Sedangkan metode kualitatif
mengutamakan bahan-bahan yang sukar diukur dengan angka-angka atau
ukuran lainnya yang bersifat eksak. Di dalam metode kualitatif terdapat
metode historis dan komparatif. Metode historis menganalisis peristiwa
masa silam untuk merumuskan prinsip-prinsip umum. Dalam tradisi Islam,
metode historis telah digunakan oleh banyak sarjana modern seperti
Khalil Abd al-Karim dalam al-Judzur al-Tarikhiyyah li al-Syaria’t al-Islamiyyah (Akar-akar Historisitas Syariat Islam), Husain Muruah dalam Naz’ah Madiyyah fi Falsafah Islamiyyah (Inklinasi Dialektika-Materialis-Historis dalam Filsafat Islam), Mahmud Ismail dalam Sosiolojia al-Fikr al-Islam (Sosiologi Pemikiran Islam), dan lain-lian.
Metode
komparatif mengutamakan perbandingan antara varian masyarakat untuk
memperoleh perbedaan dan persamaan serta sebab-sebabnya. Di Inggris
metode ini digunakan meneliti aliran-aliran keagamaan dengan cara
mengamati perilaku masing-masing pengikut kelompok berdasarkan laporan
dari insider. Dalam metode kualitatif juga dikenal metode studi kasus melalui interview, participant observer technique (peneliti ikut dalam kehidupan sehari-hari masyarakat yang sedang diteliti), dan lain-lain.[10]
[1] Kathy S. Stolley, The Basics of Sociology, London: Greenwood Press, 2005, p. 1.
[2] http://id.wikipedia.org/wiki/Sosiologi
[3] Kathy S. Stolley, The Basics of Sociology, p. 1-7 & 12.
[4] Kathy S. Stolley, The Basics of Sociology, p. 14.
[5] Soerjono Soekanto, Sosiologi: Suatu Pengantar, Jakarta: Raja Grafindo Persada, hlm. 13.
[6] Soerjono Soekanto, Sosiologi: Suatu Pengantar, Jakarta: Raja Grafindo Persada, hlm. 30-39.
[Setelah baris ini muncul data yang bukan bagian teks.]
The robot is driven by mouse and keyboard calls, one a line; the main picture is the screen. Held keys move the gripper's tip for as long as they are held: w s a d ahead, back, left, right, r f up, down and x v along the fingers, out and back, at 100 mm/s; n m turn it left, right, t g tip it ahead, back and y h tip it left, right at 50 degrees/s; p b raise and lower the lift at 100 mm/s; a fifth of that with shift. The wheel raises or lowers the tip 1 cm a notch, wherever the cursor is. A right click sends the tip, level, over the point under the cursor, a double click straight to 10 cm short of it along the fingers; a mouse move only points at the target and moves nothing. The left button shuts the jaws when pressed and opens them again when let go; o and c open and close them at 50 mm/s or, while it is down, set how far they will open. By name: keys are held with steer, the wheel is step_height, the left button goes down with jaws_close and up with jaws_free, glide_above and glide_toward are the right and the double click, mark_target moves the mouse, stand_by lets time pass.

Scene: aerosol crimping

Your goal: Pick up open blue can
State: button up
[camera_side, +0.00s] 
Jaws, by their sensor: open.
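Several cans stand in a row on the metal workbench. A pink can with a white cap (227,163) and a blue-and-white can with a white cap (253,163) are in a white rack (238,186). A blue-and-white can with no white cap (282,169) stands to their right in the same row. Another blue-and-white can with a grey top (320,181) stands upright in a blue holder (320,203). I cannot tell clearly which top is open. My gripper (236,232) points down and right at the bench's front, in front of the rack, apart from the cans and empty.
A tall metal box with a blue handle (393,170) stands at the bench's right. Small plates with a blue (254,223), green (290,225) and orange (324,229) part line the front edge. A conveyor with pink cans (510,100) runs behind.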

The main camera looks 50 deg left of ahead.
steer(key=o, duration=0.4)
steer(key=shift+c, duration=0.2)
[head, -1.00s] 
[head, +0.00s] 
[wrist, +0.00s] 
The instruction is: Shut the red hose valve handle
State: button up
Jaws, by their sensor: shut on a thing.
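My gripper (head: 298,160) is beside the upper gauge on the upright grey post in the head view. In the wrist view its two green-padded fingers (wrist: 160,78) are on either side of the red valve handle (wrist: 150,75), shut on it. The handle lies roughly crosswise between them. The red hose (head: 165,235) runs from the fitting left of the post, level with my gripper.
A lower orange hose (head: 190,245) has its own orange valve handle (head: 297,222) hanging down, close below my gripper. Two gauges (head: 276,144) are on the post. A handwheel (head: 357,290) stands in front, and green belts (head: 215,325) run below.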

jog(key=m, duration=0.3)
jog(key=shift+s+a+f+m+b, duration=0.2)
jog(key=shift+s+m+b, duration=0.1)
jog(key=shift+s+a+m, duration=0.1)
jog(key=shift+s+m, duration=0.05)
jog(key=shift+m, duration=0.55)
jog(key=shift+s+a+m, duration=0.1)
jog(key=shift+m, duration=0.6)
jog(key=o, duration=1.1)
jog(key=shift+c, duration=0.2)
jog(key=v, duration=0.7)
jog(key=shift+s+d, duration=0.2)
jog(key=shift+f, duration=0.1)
[7] Grace Davie, The Evolution of Sociology of Religion, (Handbooks of the Sociology of Religion: Edited by Michele Dillon), Cambridge, 2003, p. 62-63.
[8] Grace Davie, The Evolution of Sociology of Religion, (Handbooks of the Sociology of Religion: Edited by Michele Dillon), Cambridge, 2003, p. 65.
[9] Peter Connoly, Approaches to the Study of Religion, terj. Imam Khairi, LKIS, 2002, hlm. 273.
[10] Peter Connoly, Approaches to the Study of Religion, terj. Imam Khairi, LKIS, 2002, hlm. 288-290.